En definitiva, el altavoz en boca de una persona sin responsabilidad moral, sin reconocimiento de las emociones ajenas, sin la noción de que en internet nada caduca, sin anticiparse a las consecuencias de un comentario público y sin voluntad de dar más validez al contexto y menos al mensaje, solo tiene un único resultado: un cóctel explosivo.

¿Quién decide qué discurso u opinión debe aprobarse y cuál desecharse?

Asimismo, los linchamientos digitales contribuyen a la cultura de la cancelación, esa tendencia que consiste en silenciar y menospreciar de forma consensuada a un usuario por no compartir los valores de una comunidad concreta. Es el paso siguiente: primero se insulta y luego se hace el vacío.

Normalmente, esta acción es ideológica y ocurre en todo el abanico político. Por ejemplo, se canceló en su momento al futbolista Pepe Reina por su nacionalismo y al cómico Dani Mateo por su falta de ello. A la influencer Jedet por ser demasiado queer, y al doctor en psicología José Errasti por serlo demasiado poco. La lista de acusados es interminable.

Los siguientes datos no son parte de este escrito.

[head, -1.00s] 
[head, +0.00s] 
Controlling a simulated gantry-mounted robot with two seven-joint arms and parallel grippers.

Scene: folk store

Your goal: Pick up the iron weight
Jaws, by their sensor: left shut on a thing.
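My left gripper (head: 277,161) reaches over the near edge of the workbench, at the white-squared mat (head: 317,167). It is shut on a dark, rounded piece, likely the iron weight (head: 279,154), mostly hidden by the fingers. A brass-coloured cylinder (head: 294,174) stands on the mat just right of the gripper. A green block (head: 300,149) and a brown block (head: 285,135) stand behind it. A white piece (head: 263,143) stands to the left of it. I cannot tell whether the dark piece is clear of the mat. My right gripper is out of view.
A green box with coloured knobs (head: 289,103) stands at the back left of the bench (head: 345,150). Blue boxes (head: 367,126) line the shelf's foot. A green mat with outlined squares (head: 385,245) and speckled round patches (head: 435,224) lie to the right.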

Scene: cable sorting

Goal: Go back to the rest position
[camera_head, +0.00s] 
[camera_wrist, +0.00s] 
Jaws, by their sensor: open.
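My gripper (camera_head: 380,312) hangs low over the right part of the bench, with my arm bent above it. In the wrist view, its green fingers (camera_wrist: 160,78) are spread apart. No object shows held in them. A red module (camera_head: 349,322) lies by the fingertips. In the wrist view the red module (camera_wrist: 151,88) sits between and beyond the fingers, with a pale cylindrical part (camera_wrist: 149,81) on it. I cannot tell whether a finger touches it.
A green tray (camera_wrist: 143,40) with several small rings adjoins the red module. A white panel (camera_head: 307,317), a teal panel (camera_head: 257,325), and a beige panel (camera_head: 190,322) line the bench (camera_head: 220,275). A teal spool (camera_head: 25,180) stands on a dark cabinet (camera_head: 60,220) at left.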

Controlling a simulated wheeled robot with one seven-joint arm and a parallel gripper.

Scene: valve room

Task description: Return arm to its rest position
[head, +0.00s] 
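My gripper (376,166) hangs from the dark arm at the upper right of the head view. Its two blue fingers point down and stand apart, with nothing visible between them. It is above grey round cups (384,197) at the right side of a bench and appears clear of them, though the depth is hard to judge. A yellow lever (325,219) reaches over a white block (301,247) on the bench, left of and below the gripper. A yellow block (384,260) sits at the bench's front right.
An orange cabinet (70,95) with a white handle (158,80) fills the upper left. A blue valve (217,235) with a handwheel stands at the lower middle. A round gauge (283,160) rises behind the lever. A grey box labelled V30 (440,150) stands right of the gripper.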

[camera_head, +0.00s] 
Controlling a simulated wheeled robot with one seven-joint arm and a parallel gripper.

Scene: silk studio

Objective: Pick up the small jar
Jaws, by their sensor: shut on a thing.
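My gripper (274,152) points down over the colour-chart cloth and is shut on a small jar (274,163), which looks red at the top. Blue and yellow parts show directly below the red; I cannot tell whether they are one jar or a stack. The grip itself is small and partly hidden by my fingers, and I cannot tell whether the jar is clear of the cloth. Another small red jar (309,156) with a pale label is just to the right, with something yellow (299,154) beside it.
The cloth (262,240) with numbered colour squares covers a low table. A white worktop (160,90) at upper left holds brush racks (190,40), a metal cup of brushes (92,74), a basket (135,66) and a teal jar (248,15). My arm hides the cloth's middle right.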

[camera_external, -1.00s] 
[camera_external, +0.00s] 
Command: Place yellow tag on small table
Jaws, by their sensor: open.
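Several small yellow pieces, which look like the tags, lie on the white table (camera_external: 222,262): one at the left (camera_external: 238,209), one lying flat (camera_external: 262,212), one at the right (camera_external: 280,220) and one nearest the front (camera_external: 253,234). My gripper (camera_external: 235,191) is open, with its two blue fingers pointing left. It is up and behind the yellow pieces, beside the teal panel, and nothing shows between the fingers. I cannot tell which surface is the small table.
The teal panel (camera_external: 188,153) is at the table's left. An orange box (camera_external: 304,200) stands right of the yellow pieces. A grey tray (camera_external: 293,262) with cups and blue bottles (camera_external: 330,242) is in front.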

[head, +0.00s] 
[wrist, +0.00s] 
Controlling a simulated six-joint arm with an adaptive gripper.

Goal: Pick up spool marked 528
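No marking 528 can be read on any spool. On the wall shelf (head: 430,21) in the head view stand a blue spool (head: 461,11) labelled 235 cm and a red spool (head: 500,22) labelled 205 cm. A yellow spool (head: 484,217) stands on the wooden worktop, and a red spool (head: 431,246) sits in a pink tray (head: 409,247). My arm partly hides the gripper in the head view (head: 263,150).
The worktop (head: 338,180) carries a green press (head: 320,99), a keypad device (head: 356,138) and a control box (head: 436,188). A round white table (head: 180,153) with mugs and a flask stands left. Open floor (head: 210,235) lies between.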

¿Quién decide qué discurso u opinión es válida? ¿Un usuario con una foto de perfil falsa? ¿Una avalancha de anónimos? Quizás sea el momento de resistirse a intentar controlar lo que el resto de personas piensa y dejar de celebrar juicios desde el sofá cada vez que algo resulta molesto. Al final, la policía estadounidense también añade otra frase sobradamente conocida cuando detiene a alguien: «tiene derecho a guardar silencio».